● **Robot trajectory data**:
━━━━━━

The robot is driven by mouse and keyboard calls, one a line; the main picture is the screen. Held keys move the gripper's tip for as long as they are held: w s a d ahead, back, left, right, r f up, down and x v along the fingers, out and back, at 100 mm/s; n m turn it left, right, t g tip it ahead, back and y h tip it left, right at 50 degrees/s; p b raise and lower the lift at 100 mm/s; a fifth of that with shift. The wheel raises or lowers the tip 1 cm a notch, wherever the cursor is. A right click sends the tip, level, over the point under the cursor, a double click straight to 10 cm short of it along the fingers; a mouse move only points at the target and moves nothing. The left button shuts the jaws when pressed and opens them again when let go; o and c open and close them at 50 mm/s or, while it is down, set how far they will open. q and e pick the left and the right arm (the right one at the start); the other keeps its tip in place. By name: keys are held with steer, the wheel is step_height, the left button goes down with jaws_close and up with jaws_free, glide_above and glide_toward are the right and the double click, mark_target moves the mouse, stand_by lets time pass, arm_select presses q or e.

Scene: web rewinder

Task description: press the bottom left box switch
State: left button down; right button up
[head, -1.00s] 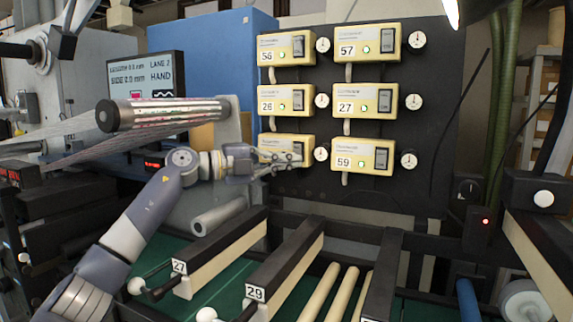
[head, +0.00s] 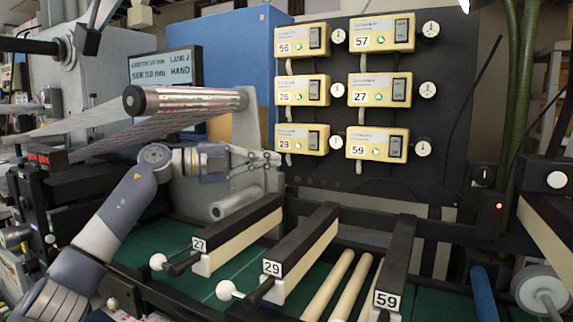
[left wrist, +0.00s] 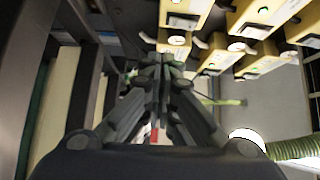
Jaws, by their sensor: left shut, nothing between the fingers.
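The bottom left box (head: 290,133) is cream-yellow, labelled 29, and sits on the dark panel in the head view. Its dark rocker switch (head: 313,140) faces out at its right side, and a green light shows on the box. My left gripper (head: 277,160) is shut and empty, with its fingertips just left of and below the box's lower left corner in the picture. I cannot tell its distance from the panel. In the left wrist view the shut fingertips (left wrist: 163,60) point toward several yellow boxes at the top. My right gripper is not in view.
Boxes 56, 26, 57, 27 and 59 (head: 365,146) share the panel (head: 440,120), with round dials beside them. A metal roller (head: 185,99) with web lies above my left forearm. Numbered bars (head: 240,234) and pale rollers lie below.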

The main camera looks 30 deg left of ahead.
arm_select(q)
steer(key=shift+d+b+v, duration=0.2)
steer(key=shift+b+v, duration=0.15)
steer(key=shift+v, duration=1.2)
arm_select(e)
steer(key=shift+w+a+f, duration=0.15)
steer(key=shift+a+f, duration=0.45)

━━━━━━

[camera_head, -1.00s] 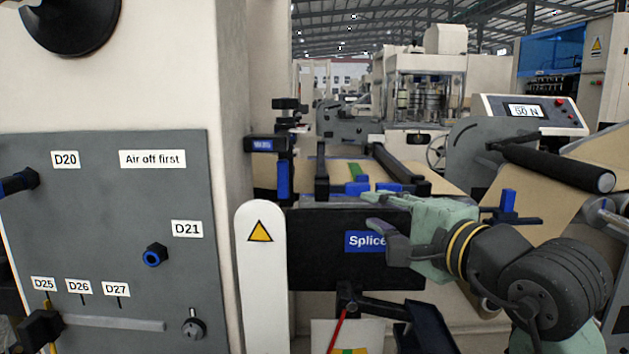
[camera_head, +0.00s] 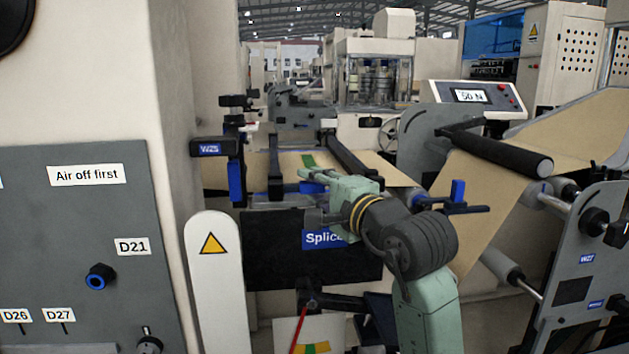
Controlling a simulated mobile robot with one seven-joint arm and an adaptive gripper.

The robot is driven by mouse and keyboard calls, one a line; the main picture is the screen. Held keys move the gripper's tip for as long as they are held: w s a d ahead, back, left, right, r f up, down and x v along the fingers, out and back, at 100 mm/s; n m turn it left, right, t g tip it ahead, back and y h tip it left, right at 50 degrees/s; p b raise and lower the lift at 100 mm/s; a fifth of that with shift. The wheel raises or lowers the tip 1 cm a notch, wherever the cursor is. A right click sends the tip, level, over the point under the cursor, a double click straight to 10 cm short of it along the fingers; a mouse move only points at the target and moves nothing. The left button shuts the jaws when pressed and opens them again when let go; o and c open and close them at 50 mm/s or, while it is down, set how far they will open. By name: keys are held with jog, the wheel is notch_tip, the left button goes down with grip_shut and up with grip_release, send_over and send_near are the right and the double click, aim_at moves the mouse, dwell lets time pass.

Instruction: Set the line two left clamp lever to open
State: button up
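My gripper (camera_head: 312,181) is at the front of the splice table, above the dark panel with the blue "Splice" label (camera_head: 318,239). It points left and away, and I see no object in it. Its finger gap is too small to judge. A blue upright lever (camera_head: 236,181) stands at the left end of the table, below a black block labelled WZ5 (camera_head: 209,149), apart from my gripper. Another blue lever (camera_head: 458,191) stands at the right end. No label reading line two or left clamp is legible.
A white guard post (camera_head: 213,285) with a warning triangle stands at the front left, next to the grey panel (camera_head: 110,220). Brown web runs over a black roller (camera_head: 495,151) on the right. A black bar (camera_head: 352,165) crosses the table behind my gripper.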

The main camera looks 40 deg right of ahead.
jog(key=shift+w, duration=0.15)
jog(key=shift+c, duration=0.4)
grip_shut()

━━━━━━

● **Written instruction**: Nothing but the lines from the one containing "[camera_head, +0.00s]" through the one containing "Controlling a simulated" should appear in your copy, exactly as written and without pictures.

● **Exercise response**:
[camera_head, +0.00s] 
Controlling a simulated mobile robot with one seven-joint arm and an adaptive gripper.

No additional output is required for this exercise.